Many Nigerians fear the girls from Chibok might be used as suicide bombers, but no evidence of this exists. Some former captives have said the girls were separated from other captives and received special treatment like more food. Officials said some of the freed girls told them that a handful of their captive classmates died during childbirth or in military raids on Boko Haram camps.

The group Bring Back Our Girls has planned lectures and protests this week to draw attention to the fact that three years have passed without the government’s fulfilling its promise to rescue all the girls from Chibok. With that other people in Nigeria also suffering, the group is calling for a national registry of missing persons that would include those affected by the Boko Haram war and beyond.

Rotimi Olawale, a group spokesman, said advocates feared that if the remaining Chibok students were not rescued soon, officials might be distracted by the nation’s other crises, including an economic recession, and by elections next year.

“We know Nigeria has several challenges, and we continue to put pressure on the government,” Olawale said. “We continue to advocate that this becomes a priority for the government, and it doesn’t go to the back burner.”

Those students who have been freed by the military remain in government custody.

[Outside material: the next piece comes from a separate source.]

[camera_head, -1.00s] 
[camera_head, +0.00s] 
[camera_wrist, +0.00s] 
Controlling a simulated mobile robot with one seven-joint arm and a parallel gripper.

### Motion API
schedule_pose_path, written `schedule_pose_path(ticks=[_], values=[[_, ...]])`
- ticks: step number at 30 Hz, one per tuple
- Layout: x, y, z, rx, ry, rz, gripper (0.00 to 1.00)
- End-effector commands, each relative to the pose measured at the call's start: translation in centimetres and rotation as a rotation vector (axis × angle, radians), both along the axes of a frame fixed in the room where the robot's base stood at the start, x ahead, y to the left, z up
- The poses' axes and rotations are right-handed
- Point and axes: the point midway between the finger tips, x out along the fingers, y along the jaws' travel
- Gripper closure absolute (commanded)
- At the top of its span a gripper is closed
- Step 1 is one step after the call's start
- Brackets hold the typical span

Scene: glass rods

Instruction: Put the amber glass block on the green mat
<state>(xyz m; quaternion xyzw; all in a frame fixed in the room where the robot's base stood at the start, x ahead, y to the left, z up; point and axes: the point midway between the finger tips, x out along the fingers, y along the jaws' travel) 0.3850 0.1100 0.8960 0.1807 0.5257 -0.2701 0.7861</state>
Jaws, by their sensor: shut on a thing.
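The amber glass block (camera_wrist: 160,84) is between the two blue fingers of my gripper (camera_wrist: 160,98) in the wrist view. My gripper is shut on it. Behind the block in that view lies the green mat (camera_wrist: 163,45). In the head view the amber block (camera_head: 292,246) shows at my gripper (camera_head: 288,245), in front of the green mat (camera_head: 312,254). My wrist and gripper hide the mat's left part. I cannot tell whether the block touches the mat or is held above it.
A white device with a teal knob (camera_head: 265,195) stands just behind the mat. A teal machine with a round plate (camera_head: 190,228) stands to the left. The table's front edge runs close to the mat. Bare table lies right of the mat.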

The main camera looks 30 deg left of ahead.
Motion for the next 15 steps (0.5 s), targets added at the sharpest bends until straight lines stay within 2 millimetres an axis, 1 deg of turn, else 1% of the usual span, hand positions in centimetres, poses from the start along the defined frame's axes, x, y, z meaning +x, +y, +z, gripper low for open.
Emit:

Some have told their parents they are going to school in or near Abuja, the nation’s capital, but officials have said very little about them.

Kashim Shettima, the governor of Borno state, where Chibok is, said he and his wife had visited the girls and they “are absolutely in the best frame of mind to return to school.”

“The focus of the world is on the Chibok girls but there are good reasons,” he said. “The whole world is concerned as a matter of resistance to the Boko Haram ideology.”

Parents have seen daughters who were rescued only briefly, not long after they gained their freedom. A group of girls was taken to Chibok late last year to visit their families, but the occasion was fraught. The girls were barred from going to their family homes and the amount of time with their parents was strictly limited, restrictions officially attributed to security concerns and poor communication with relatives.

Kyallu Ibrahim is one of the lucky relatives from Chibok. Her granddaughter, Raphael Ibrahim, was among the 21 girls rescued last October. She said she spoke with her every week or so by telephone.

“I thank God she was found alive and healthy,” said Ibrahim.